En sortant de cette exposition de Simon Boudvin, on peut aussi repartir avec quelques posters de ses photographies. C'est chouette la dispersion des images et, avec elles roulées sous mon bras, je quitte le SHED, heureux de ma visite. Dans mon œil alors, cette chose toujours étonnante de croire voir soudain, partout, les mêmes signes que ceux retenus par l'artiste. C'est bien aussi cet éparpillement et cette révélation qui font la force d'un beau travail d'artiste.
Maintenant que le brutalisme est mainstream, maintenant que le hard-french devient, assumé, décor onirique des clips de rap, il ne reste que les délires souvent ratés et les errements de cette période trouble de la fin des années 80 et du début des années 90 pour fabriquer aussi une nostalgie générationnelle. C'est aussi celle que l'on retrouve tous les matins chez Aurélien Bellanger. Quelque chose de désabusé, de désenchanté, d'amusé ou les rapports à la culture sont troublés.
Il faut donc jouer ensemble pour ne pas perdre pied et surtout toujours avec délicatesse faire le tri.
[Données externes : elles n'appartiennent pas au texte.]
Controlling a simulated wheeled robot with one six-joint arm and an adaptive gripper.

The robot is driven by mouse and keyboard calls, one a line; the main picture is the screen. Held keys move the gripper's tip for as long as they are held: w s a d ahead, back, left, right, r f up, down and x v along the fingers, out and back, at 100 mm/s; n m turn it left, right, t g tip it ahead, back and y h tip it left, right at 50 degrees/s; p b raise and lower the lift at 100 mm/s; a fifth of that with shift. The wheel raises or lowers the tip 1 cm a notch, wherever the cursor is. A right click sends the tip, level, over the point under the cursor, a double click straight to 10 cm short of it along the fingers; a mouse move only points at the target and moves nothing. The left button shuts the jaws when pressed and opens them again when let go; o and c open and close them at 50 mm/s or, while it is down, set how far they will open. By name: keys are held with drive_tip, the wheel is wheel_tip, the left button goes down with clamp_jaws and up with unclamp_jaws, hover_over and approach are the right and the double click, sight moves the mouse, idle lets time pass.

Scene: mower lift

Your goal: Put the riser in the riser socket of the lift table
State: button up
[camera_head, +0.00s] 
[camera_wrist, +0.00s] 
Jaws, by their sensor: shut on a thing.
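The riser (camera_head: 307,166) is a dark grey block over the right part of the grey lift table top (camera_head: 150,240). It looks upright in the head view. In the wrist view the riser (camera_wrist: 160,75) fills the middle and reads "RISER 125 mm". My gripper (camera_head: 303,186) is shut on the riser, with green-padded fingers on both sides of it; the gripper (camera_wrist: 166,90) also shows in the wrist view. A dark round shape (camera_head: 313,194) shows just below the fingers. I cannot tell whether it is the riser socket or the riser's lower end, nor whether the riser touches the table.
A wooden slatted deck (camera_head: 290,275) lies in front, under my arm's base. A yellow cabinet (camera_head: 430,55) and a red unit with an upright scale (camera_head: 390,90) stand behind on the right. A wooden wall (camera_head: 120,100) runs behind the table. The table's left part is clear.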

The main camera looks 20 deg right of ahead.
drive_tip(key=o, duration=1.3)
C'est ce que cette génération, pas si loin de la mienne semble avoir du mal à faire, baignée qu'elle est dans la relativisme, dans le tout valant tout.
Combien de temps encore cela va durer ? Je tente comme enseignant de lutter contre cela et la promenade de Simon Boudvin avec ses étudiants semble me prouver qu'il fait la même chose.
Au travail, camarade !
(je n'ai pas retrouvé la carte postale de la maquette de l'architecture de Anselmi...)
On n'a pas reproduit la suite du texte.